Face à ce constat, la CDC décide de signer une convention avec l’association pour qu’elle poursuive et développe son activité de collecte des huiles alimentaires sur l’île d’Oléron. Les moyens alloués permettent de financer des postes de salariés permanents et d’acheter des camionnettes.
Solutions apportées
Collecte au dernier km
Roule ma frite 17 est principalement sollicitée au printemps et en été, durant la période touristique. Son service se déploie sur l’île d’Oléron et sur le littoral sud de la Charente-Maritime. Grâce à sa camionnette, l’association peut aller partout et intervient dans un délai de deux jours. “On travaille sur le dernier km, ce qui signifie qu’on récupère de l’huile en petite quantité et à peu près partout, indique Patrick Rosset. On a des concurrents, comme Veolia ou Quatra, mais ça n’intéresse pas les industriels de récupérer seulement 30 ou 100 litres d’huile. Leur modèle économique et leurs camions-citernes sont dimensionnés pour collecter de gros volumes comme ceux que produit McDo.”
Biocarburant
Les restaurants ne payent pas le service de collecte et fournissent gratuitement leur huile usagée à Roule ma frite 17. Cette dernière vend 80 % de son stock à des entreprises, principalement françaises et espagnoles, qui la transforment en biocarburant. Vendue 400 € jusqu’à la guerre en Ukraine, la tonne d’huile usagée se vend actuellement 1000 €. Une partie des 20 % d’huile restante est vendue à l’entreprise Centrale Bio Corse qui en fait des produits de lavage à l’usage des professionnels. Disposant d’une petite unité de transformation, Roule ma frite 17 produit son propre biocarburant à partir du reliquat. “On décante et on filtre l’huile de manière à obtenir de l’ester que l’on ajoute ensuite au diesel”, décrit Patrick Rosset.

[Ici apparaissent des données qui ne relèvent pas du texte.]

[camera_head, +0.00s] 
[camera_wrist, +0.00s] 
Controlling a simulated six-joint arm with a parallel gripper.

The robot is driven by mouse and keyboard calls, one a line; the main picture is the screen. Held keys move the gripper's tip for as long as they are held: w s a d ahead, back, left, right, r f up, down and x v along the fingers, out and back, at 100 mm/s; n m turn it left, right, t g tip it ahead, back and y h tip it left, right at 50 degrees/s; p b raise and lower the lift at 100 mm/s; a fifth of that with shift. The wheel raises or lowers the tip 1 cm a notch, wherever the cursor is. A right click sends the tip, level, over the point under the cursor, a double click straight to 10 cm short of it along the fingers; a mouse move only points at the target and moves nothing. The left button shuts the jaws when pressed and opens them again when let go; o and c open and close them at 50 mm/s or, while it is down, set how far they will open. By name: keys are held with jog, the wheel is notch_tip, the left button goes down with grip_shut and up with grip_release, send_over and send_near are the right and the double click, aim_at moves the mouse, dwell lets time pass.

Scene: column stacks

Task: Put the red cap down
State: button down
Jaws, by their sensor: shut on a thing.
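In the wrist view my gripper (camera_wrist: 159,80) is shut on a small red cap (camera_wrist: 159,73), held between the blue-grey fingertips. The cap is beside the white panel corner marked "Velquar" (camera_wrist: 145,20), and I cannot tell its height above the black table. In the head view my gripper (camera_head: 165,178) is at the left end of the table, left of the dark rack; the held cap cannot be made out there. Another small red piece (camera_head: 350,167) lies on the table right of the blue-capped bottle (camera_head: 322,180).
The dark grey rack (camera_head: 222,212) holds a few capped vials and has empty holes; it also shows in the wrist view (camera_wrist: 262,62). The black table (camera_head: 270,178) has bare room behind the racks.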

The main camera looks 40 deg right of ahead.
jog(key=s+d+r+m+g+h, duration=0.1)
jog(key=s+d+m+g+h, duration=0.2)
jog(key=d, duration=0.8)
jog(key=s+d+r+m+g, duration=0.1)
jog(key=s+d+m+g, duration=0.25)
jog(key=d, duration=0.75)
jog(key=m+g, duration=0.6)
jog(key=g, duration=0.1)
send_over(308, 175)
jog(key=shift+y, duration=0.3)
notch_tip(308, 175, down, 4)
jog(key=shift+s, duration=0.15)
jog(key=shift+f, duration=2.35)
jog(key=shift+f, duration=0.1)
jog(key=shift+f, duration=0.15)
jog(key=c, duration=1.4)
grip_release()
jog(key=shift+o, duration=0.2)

Durant l’été 2010, l’huile ainsi transformée a fait rouler le petit train touristique de Saint-Trojan, sur l’île d’Oléron. Aujourd’hui, l’association bénéficie d’une tolérance et alimente ses camionnettes grâce à ce biocarburant autoproduit. Mais il est encore interdit aux particuliers de transformer leur propre huile de friture et de l'utiliser pour rouler sur le domaine public.
Premiers résultats
80 tonnes d’huile récoltées
Roule ma frite 17 récolte entre 80 et 100 tonnes d’huile par an auprès de 300 à 400 restaurants mais aussi de quelques écoles et EHPAD (Etablissement d’hébergement pour personnes âgéesdépendantes). Elle emploie deux personnes à l’année et deux personnes supplémentaires durant la saison touristique.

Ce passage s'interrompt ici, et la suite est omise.